[START INFORMATION SUPPLIED]

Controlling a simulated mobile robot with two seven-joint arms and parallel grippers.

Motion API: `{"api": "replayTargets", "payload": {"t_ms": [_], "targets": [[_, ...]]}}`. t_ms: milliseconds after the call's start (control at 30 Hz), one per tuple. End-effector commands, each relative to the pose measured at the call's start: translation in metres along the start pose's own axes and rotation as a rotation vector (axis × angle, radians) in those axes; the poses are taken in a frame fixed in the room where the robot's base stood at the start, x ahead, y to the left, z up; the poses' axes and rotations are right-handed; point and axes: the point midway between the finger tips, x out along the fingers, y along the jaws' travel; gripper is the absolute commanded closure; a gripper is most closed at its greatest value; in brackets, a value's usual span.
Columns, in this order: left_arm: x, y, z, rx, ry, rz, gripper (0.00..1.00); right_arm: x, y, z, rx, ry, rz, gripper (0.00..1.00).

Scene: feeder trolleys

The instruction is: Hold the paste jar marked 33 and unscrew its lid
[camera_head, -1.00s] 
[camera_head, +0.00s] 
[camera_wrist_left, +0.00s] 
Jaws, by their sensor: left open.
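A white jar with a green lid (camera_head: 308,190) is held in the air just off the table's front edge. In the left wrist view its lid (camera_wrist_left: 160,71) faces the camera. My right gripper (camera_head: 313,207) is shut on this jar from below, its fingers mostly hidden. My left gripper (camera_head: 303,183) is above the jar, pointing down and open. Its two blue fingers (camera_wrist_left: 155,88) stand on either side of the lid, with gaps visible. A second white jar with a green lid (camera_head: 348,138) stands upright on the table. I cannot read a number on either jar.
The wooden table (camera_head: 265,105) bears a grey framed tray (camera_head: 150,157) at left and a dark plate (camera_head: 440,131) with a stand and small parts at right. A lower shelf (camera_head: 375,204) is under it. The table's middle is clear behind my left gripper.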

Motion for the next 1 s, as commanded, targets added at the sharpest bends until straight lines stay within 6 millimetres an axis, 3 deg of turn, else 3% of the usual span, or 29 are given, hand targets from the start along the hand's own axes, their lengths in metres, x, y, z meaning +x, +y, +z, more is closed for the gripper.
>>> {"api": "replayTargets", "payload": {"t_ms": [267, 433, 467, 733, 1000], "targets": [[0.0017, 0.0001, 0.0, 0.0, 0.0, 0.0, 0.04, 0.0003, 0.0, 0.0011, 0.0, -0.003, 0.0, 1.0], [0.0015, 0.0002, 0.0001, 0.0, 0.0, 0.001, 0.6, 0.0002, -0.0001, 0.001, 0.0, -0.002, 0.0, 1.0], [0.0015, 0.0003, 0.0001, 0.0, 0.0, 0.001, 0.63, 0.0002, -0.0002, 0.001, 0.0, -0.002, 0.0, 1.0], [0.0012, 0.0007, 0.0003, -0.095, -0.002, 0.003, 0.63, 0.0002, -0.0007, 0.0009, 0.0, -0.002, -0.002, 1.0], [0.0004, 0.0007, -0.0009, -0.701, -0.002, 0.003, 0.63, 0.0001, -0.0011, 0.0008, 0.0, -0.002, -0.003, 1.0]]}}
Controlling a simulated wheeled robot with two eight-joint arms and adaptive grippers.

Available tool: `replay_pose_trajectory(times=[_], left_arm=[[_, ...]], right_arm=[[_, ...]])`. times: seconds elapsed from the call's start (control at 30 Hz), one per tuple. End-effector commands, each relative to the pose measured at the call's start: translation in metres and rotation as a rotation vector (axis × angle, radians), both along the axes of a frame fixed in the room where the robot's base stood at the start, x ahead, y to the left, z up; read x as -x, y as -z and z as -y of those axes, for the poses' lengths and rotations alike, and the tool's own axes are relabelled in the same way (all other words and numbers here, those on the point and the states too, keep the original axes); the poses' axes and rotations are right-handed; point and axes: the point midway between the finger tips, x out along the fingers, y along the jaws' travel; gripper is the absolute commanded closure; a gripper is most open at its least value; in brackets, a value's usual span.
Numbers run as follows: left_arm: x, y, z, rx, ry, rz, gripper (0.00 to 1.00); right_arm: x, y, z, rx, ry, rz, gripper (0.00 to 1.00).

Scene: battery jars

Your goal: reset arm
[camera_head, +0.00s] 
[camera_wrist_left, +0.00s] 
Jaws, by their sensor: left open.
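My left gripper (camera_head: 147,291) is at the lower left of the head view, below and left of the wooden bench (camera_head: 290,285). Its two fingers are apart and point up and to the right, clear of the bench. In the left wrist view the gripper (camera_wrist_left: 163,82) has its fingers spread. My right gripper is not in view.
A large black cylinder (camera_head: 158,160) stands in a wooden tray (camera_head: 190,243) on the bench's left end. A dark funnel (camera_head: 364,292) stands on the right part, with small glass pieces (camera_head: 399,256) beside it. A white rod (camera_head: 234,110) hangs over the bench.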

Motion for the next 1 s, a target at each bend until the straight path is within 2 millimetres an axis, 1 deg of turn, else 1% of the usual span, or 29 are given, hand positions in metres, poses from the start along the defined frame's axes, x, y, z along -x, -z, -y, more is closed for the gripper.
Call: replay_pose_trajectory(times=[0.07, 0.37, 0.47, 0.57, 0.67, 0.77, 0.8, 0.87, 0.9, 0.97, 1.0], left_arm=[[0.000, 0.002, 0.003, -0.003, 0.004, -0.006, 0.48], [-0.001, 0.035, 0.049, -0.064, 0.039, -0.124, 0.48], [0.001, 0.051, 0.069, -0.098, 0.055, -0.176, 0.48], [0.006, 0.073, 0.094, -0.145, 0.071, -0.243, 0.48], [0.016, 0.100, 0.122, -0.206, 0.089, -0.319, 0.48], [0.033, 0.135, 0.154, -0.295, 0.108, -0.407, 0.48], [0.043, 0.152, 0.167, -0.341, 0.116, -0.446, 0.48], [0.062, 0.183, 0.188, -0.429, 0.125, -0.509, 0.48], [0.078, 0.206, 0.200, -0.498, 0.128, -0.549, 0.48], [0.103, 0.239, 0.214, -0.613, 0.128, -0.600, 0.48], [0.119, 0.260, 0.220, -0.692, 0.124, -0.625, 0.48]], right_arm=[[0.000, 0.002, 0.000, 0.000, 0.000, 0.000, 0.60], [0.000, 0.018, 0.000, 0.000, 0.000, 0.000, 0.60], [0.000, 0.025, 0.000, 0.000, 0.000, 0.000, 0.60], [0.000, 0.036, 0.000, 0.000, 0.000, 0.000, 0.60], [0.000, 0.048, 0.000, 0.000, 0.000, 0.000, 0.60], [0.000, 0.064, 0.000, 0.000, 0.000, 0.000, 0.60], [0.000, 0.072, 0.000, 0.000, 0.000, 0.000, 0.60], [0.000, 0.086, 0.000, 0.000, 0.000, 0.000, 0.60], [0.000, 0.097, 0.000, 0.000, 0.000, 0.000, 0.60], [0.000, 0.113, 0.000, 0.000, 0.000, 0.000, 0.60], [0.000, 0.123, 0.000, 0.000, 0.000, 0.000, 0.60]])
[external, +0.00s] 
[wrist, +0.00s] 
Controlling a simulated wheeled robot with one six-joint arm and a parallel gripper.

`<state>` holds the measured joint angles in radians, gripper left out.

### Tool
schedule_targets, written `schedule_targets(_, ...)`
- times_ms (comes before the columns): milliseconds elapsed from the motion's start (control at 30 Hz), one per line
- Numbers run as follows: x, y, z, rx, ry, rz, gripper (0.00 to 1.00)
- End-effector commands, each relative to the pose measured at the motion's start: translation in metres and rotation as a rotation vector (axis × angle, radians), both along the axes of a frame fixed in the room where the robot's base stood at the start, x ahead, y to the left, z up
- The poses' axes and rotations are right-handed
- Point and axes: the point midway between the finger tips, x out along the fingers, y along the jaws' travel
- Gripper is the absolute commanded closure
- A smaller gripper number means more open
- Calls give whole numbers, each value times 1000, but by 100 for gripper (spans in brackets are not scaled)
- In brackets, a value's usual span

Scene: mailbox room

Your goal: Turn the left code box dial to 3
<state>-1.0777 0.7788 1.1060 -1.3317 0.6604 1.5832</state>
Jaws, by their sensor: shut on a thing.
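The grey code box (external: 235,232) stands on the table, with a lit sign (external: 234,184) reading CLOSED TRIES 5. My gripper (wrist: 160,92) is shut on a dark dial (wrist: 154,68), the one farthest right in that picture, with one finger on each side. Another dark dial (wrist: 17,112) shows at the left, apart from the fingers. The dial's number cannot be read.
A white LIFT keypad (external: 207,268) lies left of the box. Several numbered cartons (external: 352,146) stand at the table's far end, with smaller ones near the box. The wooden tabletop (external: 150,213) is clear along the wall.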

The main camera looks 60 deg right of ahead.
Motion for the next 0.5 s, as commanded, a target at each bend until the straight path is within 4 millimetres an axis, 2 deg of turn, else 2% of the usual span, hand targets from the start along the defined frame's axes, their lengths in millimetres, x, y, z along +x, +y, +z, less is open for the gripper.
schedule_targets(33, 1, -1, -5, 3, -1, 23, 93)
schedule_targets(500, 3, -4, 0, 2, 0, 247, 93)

[END INFORMATION SUPPLIED]

#### EXERCISE BRIEF
Copy every line of the entries above in which "Scene" occurs.

#### RESPONSE
Scene: feeder trolleys
Scene: battery jars
Scene: mailbox room

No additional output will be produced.